Il Corriere della Sera pubblica un editoriale di Alberto Ronchey sui rapporti tra Europa e Russia dopo la guerra in Georgia intitolato ”Europa e Mosca, l’ora del rischio”. Lo riportiamo di seguito:
”Nella guerra d’agosto, se il governo georgiano di Mikhail Saakashvili ha commesso un errore con l’intervento militare contro il separatismo dell’Ossezia meridionale, un errore più grave ha commesso Vladìmir Putin con l’invasione prolungata della Georgia, nazione pienamente sovrana. Queste le responsabilità , secondo il prevalente giudizio. E le conseguenze?
Per ora, la vertenza internazionale sembra limitarsi a gestualità , come l’esibizione delle flotte nel Mar Nero, oltre la recente decisione russa di stanziare 7.600 soldati nelle regioni separatiste. Putin ha reso evidenti le troppe velleità , e le contraddizioni, delle diplomazie occidentali. Ma ora, secondo le analisi di alcuni osservatori, si prospettano rischiose incognite per Mosca. L’Ossezia russofila, esaltata, può scontrarsi con l’inquieta Inguscezia. La Cecenia pare sottomessa, ma non del tutto e solo dopo la demolizione di Grozny, un’esperienza non ripetibile in altre circostanze. L’incombere dei russi sul Caucaso come pretesi «fratelli maggiori » provoca non solo apprensioni, ma diffidenti reazioni fra gli armeni e gli azeri.

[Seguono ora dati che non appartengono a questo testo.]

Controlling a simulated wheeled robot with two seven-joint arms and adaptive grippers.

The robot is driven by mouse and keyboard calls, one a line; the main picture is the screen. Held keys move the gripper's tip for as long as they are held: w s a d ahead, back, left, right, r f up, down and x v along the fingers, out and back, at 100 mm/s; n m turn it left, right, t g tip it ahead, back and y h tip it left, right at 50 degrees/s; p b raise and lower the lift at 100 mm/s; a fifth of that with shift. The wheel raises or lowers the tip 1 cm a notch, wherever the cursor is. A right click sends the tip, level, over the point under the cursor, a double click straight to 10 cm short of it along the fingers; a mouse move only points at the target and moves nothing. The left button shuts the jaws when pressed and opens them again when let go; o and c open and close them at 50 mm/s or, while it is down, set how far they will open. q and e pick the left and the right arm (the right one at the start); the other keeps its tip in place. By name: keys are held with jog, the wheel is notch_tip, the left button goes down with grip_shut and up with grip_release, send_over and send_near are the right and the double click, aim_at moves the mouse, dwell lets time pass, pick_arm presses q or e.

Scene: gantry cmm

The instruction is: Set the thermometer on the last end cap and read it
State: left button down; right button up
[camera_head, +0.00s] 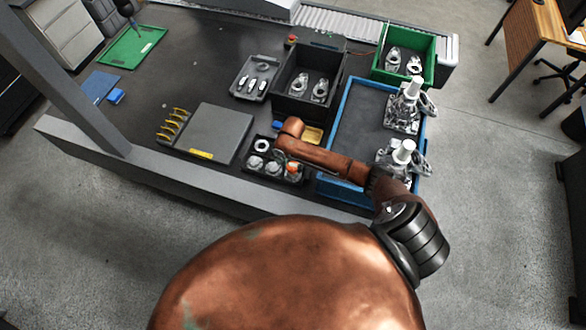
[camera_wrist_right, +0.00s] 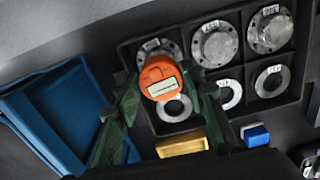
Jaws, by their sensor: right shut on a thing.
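The orange thermometer (camera_wrist_right: 159,78), with a pale display strip, is between the dark green fingers of my right gripper (camera_wrist_right: 157,90), which is shut on it. It also shows in the head view (camera_head: 294,168). It overlaps the leftmost labelled metal end cap (camera_wrist_right: 160,49) in the wrist view; I cannot tell whether they touch. Two more end caps, a middle one (camera_wrist_right: 215,45) and a right one (camera_wrist_right: 270,31), sit in the same row of the black compartment tray (camera_wrist_right: 305,50). The display's reading is too small to make out. My left gripper is not in view.
Metal rings (camera_wrist_right: 228,95) fill the tray's other row. A yellow block (camera_wrist_right: 182,147) and a blue block (camera_wrist_right: 255,134) lie beside the tray. A blue bin (camera_head: 347,110) with metal assemblies stands right, a black bin (camera_head: 292,108) behind. A grey plate (camera_head: 210,130) lies left.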

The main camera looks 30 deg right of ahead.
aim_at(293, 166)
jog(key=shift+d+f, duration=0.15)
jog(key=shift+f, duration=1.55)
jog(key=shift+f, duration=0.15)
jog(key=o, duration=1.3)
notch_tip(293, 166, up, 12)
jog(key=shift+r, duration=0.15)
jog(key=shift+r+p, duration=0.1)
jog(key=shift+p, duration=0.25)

Non è tutto. Una volta sancita per decreto di Mosca l’indipendenza di Ossezia e Abkhazia dalla Georgia, ci si domanda quante ribellioni finora latenti o quante vertenze sui diritti di secessione potranno investire la stessa Federazione russa, con le sue innumerevoli etnie distribuite in tante repubbliche autonome su due continenti.
Dopo la guerra d’agosto è anche da segnalare qualche danno finanziario per Mosca, più o meno collaterale. Lo stesso ministro delle Finanze, Aleksej Kudrin, ha riconosciuto che nei due primi giorni dell’invasione in Georgia la fuga di capitali stranieri dalla Russia raggiungeva 7 miliardi di dollari. Poi s’è appreso che nei giorni successivi le riserve di Mosca in valuta risultavano diminuite in misura pari a 16,4 miliardi di dollari. La superpotenza energetica, beninteso, dispone di risorse ingenti per esercitare pressioni efficaci al servizio della sua influenza su scala internazionale, non senza qualche azzardo. Eppure, malgrado l’ottimismo di Putin, l’economia interna della Russia non pare affatto stabile, con quell’inflazione al 14,7 per cento.

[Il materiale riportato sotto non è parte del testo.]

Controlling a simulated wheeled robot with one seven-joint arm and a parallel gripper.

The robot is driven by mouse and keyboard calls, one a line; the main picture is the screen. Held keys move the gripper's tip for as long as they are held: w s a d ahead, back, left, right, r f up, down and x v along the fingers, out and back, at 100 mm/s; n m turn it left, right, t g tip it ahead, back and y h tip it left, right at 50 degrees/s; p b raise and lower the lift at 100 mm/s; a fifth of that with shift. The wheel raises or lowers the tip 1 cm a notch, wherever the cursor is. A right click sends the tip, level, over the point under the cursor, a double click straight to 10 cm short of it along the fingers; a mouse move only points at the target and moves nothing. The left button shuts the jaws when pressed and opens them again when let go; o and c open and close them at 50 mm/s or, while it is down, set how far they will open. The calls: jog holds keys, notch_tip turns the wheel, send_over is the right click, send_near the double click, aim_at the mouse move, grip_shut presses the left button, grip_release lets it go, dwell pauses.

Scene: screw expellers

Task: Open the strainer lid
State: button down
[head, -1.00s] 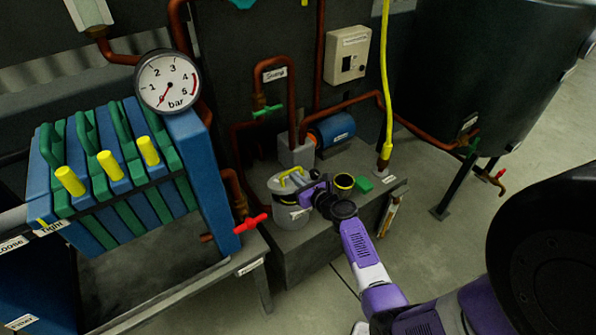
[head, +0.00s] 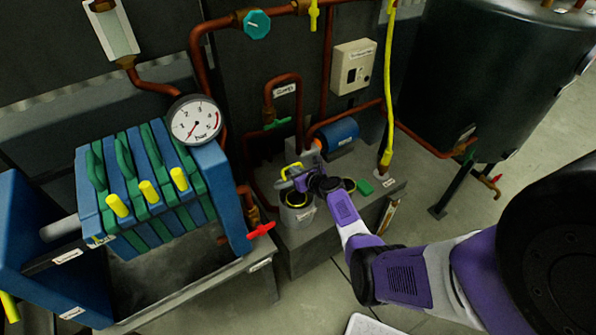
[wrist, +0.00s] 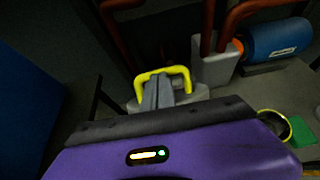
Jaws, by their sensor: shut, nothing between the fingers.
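The strainer (head: 296,217) is a grey pot on the low plinth, in the middle of the head view. Its lid (head: 284,184) is tilted up at the back, and the dark opening with a yellow rim shows below it. The lid's yellow handle (head: 291,168) also shows in the wrist view (wrist: 181,70). My gripper (wrist: 158,88) is shut, with its grey fingers at the handle's loop, and does not grip the bar. In the head view my purple wrist hides the fingertips and part of the lid.
A red-handled valve (head: 261,230) sticks out left of the strainer. Right of it are a yellow-rimmed round opening (head: 349,185) and a green block (head: 364,187). A blue motor (head: 338,134) and copper pipes stand behind.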

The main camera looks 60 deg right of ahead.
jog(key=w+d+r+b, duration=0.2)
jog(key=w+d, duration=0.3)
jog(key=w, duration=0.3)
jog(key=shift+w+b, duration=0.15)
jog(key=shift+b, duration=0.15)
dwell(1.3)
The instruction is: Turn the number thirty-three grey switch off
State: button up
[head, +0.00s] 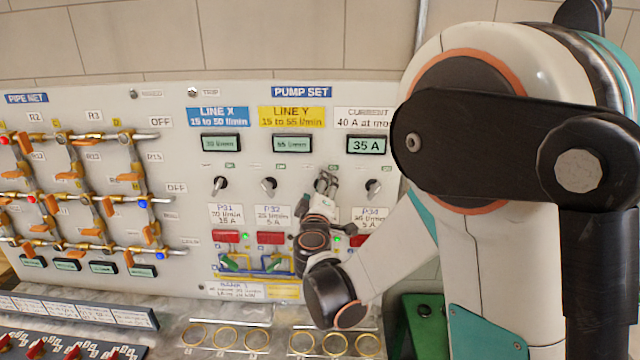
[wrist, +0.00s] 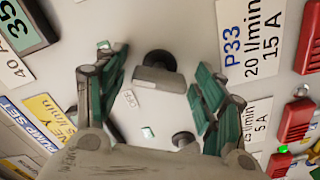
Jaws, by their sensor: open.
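The number thirty-three switch, a black round base with a grey bar handle (wrist: 158,80), sits beside the P33 label (wrist: 238,38) in the wrist view. A small OFF sticker (wrist: 130,98) lies beside it. My gripper (wrist: 157,68) is open, with one green-padded finger on each side of the switch; a gap shows between the handle and each finger, and I cannot tell any contact. In the head view my gripper (head: 326,182) covers most of this switch, third in its row on the panel. Which way the handle points cannot be read surely there.
Neighbouring switches are P31's (head: 220,184), P32's (head: 269,186) and P34's (head: 373,187); P32's also shows close to a finger in the wrist view (wrist: 183,139). The current display (head: 367,146) reads 35 A. Pipes and valves (head: 85,195) fill the panel's left.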

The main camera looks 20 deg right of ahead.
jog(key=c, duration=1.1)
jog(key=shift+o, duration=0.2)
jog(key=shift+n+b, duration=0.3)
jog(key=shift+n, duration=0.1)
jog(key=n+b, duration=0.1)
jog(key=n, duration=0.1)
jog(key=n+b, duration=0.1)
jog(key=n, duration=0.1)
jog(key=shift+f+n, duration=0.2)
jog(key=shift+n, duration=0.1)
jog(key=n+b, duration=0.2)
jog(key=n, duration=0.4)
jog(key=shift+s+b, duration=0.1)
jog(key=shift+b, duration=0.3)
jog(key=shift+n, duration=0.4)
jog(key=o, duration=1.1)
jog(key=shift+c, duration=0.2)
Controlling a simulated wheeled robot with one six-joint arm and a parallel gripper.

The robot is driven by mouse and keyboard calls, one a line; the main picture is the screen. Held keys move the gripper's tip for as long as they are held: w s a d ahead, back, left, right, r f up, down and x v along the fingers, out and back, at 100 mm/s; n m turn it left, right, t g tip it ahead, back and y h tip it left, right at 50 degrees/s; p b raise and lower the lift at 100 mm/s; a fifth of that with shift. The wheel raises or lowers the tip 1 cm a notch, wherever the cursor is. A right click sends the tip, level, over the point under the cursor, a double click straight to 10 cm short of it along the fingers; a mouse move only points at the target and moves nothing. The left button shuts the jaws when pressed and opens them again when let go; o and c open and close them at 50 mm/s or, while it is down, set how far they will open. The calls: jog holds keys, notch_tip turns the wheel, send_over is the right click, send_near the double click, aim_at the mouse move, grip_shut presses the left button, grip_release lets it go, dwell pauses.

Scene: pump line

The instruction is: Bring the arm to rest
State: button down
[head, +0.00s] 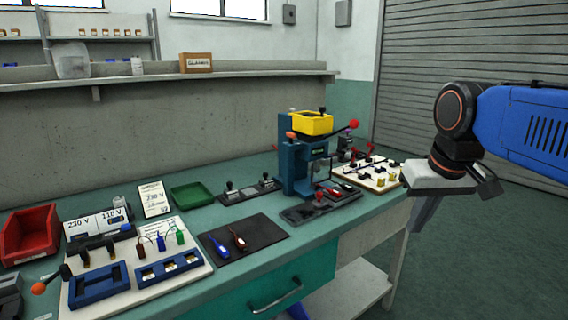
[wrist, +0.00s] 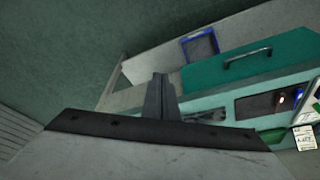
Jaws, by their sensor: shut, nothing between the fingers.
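My arm comes in from the right in the head view, and my gripper (head: 424,212) hangs off the right end of the workbench, over the floor side. Its fingers point down and look closed together with nothing in them. In the wrist view my gripper (wrist: 161,78) shows as two dark fingers side by side, touching. The green-topped workbench (head: 240,222) stands to the left of it, and it also shows in the wrist view (wrist: 215,108). The gripper appears apart from the bench.
A blue press with a yellow top (head: 313,124) stands on the bench. A white board with small parts (head: 362,186) lies near the bench's right end. A red bin (head: 30,235), a green tray (head: 192,194) and a black mat (head: 262,240) lie further left. The floor (head: 480,260) at right is clear.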

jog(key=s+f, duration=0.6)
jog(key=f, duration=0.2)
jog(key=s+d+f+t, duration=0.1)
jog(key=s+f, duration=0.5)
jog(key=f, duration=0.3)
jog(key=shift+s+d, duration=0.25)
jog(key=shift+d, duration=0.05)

In materia strategica e geopolitica, sul momento la maggiore controversia riguarda l’opportunità di accogliere nella Nato la Georgia oltre all’Ucraina benché divisa tra russofili e occidentalisti. L’ipotesi non trova d’accordo la maggioranza dei governi europei, perché sull’argomento sarebbe necessaria una particolare cautela. Spingere ancora la Nato verso i confini occidentali della Russia comporta il pericolo di provocare un sussulto esasperato dell’orgoglio nazionale «granderusso». Non è in questione solo il neo-nazionalismo di Putin o d’una oligarchia militare, ma un sentimento popolare propagato da secoli.

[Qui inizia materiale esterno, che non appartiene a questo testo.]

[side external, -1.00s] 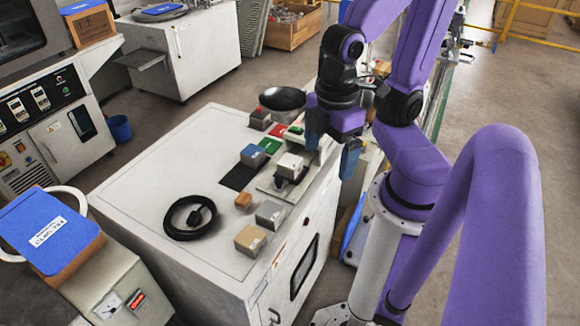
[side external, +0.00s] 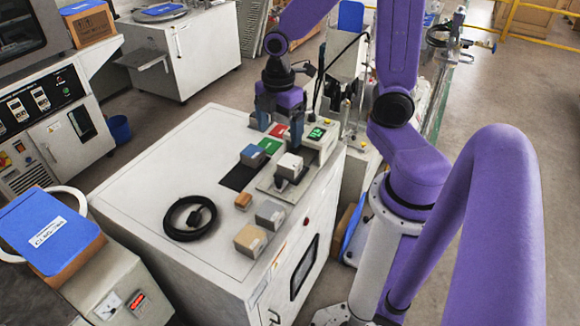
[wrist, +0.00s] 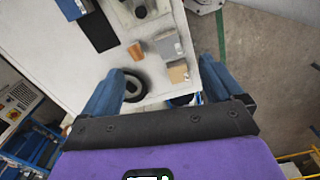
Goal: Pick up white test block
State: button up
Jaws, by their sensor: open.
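The white test block (side external: 289,165) is a small pale cube in the side external view. It sits on a dark support on the metal plate of a small test stand (side external: 271,184), near the right edge of the white cabinet top. In the wrist view the plate shows at the top edge (wrist: 157,15), but I cannot clearly make out the white block there. My gripper (side external: 280,117) has blue fingers, open with nothing between them. It hangs above the far end of the cabinet, beyond the block and apart from it. The open fingers also show in the wrist view (wrist: 163,66).
A blue block (side external: 253,156), an orange block (side external: 243,201), a grey block (side external: 270,215) and a tan block (side external: 250,240) stand around the stand. A coiled black cable (side external: 174,226) lies to the left.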

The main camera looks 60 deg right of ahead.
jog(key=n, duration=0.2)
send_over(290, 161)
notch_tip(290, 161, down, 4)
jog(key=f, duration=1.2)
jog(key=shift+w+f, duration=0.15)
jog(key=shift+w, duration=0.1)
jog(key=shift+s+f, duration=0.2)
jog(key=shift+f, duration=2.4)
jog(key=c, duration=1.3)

Qui s’impone, per gli occidentali, un complesso dilemma. Non procedere all’espansione ulteriore della Nato potrebbe placare i patrioti russi, già frustrati dal «voltafaccia della storia » che negli anni ’90 ha disfatto il potere tradizionale di Mosca? Oppure la moderazione occidentale potrebbe incoraggiare gli ultranazionalisti, anche nella pretesa d’imporre ai vicini un ritorno alla dottrina della «sovranità limitata »? Di fronte a queste domande, non si può forzare una risposta immediata”.